You can't use Eithernet in the real system but you can rig some other
media. Blue Toth works over a short distance but you have radar. It
seems like you should be able to use the radar for data
communications. Radars if they ca hear the echo at all would be
senitive for very long range lateral communications.
It's not a pulsed radar. CW, at a milliwatt or ten. the "bandwidth" of
the communications channel, if it can be called that, is on the order of
10-50 Hz.
The way the system works is to look at the received signal reflected
from the rubble and victim. That signal has a very strong fixed
component (the rubble isn't moving) and a very weak component
(heartbeats cause a phase shift of around 10 degrees). With a
sufficiently large dynamic range receiver one could just digitize,
calculate the baseline, subtract it, and look for the changes. However,
this is impractical for a variety of reasons.
So we coherently subtract a sample of the transmitted signal from the
received signal to reduce the overall dynamic range requirement. Then we
digitize and process. It's sort of like an nulling interference
canceller in the RF comm world, or a flavor of Wheatstone bridge.

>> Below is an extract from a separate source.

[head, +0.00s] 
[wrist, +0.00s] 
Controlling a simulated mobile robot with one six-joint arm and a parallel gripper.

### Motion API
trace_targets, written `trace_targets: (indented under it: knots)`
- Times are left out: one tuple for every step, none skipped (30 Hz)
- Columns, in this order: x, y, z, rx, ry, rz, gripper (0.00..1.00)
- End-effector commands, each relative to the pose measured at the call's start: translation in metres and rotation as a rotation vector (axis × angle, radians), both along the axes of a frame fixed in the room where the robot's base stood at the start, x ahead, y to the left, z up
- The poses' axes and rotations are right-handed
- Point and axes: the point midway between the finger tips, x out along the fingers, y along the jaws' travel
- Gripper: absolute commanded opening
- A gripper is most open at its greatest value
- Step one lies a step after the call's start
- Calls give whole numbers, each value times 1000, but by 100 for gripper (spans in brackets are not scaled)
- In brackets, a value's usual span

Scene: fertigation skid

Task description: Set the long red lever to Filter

If the transmitter and receiver are separated (say on opposite sides of
a collapsed building, with no direct path), the problem becomes "how do
I get that copy of the transmitted signal to subtract". We also use the
transmitted signal as a coherent LO for the demodulation. (Called
homodyne detection in the radar world, and widely used in familiar
applications like radar speed guns)
You say you don't want more radios on the devices so just use the
radar signal for low data rate local communications. Put TCP/IP
stack on it
Hmm.. TCP/IP at 10 bits/second? I think we can go simpler. We already
have to have some sort of data link to send the sampled data for
processing, but it's in the 1-10kbps range. Whatever that winds up
being, I think that 1 millisecond sync won't be a problem. The
challenge is the "frequency control" (or perhaps "frequency knowledge".
One additional challenge with the separated Tx and Rx is that we now
have two phase noise sources, and we can't leverage the inherent
cancellation with homodyne detection.